Directions
Extract all lines containing "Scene".

Robot task records
....................
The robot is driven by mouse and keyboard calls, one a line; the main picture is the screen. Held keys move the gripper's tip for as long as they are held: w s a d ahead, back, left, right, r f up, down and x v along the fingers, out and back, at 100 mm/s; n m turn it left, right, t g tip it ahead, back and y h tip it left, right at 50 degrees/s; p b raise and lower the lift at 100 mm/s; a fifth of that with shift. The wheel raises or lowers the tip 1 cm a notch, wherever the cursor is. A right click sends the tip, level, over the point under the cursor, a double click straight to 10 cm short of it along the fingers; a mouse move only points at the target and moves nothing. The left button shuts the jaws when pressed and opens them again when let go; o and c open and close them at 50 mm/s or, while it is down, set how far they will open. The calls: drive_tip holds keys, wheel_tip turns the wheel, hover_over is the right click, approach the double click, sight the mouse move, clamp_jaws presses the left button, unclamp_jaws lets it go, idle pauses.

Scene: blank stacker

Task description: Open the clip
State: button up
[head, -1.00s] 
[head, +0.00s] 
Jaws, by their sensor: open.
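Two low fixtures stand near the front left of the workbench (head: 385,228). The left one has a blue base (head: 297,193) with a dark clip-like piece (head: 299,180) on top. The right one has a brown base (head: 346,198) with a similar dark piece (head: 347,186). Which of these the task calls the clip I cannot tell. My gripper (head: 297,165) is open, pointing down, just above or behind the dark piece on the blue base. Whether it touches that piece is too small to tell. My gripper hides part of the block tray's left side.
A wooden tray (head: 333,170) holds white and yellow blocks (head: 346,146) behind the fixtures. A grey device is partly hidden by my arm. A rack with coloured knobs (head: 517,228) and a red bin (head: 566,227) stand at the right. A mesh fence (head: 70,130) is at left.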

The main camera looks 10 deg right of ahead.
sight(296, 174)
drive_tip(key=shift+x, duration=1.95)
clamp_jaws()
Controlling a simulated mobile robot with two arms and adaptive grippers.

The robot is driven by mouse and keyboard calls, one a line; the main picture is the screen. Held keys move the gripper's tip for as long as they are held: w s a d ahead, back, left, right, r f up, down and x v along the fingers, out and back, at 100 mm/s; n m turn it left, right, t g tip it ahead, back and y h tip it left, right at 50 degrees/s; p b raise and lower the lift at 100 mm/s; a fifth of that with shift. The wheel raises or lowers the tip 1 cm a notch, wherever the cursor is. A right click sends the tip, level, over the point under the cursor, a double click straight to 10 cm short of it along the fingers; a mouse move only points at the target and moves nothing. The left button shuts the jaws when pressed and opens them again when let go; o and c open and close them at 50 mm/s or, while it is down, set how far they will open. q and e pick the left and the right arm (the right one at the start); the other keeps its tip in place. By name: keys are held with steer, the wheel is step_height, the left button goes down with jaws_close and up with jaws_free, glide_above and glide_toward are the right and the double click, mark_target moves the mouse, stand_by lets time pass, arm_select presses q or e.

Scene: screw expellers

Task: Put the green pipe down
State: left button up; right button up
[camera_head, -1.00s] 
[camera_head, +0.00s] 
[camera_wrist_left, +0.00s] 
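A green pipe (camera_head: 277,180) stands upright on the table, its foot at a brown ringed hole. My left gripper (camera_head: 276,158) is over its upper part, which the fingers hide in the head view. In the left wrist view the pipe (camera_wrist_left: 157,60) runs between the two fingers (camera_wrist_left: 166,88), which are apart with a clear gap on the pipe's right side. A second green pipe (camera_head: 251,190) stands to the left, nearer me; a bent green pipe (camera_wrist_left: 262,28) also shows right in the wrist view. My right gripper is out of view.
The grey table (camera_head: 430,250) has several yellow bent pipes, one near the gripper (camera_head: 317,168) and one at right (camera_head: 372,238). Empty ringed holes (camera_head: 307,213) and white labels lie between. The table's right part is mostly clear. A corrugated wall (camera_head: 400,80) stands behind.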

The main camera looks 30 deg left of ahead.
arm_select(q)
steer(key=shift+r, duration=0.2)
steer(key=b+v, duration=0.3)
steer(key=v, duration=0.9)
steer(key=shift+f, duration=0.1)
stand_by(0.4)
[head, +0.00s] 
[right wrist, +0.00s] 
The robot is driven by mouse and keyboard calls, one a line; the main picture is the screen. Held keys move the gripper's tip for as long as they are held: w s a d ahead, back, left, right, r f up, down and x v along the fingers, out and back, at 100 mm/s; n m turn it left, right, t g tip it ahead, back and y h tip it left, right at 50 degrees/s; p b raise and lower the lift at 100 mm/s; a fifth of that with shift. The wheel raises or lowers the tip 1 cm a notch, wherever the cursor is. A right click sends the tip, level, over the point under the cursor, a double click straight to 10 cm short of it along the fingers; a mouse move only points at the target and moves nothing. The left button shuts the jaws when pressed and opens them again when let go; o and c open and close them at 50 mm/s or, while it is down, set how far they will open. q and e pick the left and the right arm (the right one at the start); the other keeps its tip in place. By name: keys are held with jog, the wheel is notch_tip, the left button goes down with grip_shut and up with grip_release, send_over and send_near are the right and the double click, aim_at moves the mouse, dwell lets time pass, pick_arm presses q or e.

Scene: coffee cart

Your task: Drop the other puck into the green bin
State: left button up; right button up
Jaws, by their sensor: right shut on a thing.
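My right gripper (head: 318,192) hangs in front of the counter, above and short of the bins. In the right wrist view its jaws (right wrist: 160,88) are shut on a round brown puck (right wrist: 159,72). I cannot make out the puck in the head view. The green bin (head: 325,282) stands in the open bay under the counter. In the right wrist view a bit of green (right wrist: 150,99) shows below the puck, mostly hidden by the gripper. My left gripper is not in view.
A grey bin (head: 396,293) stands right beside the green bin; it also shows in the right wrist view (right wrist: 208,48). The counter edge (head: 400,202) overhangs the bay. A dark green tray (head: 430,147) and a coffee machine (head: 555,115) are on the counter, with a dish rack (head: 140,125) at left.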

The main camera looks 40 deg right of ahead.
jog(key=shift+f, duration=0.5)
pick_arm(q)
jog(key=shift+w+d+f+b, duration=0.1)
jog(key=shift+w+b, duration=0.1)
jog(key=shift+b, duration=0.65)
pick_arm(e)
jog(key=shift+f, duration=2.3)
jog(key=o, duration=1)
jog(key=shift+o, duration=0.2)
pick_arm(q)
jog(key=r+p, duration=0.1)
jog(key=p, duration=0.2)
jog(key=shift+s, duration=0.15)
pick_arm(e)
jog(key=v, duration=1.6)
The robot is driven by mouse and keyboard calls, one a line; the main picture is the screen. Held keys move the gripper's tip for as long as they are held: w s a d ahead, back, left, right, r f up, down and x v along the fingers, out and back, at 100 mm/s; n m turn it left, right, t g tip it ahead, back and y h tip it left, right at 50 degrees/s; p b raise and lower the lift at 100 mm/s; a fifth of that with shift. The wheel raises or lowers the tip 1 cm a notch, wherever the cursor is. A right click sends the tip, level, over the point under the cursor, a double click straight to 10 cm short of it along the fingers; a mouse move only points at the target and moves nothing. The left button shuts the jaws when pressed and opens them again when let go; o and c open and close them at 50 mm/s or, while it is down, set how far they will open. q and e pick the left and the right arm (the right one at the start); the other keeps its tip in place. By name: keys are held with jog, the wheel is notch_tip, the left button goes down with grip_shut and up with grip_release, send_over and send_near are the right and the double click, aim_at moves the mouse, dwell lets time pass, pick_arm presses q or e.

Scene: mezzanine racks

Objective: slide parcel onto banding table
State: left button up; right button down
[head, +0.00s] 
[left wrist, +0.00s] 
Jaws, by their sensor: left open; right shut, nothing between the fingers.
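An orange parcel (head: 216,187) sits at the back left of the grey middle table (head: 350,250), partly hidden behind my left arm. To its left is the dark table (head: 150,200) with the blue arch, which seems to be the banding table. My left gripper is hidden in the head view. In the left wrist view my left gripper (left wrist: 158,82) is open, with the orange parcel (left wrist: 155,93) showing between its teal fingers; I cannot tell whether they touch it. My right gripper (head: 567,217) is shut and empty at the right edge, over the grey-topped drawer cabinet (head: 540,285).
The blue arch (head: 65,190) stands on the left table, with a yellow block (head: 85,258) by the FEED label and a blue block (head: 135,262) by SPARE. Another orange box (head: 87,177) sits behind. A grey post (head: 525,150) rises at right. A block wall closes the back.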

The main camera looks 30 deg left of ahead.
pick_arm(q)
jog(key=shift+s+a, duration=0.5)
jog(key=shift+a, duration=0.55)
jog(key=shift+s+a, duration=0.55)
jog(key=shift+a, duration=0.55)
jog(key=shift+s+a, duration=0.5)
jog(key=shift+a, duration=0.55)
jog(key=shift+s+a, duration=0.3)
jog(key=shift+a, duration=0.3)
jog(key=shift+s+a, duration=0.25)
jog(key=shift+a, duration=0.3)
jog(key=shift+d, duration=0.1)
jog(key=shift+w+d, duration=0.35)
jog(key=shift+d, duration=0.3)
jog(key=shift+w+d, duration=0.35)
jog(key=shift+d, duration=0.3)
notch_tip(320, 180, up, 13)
....................
Result below
Scene: blank stacker
Scene: screw expellers
Scene: coffee cart
Scene: mezzanine racks

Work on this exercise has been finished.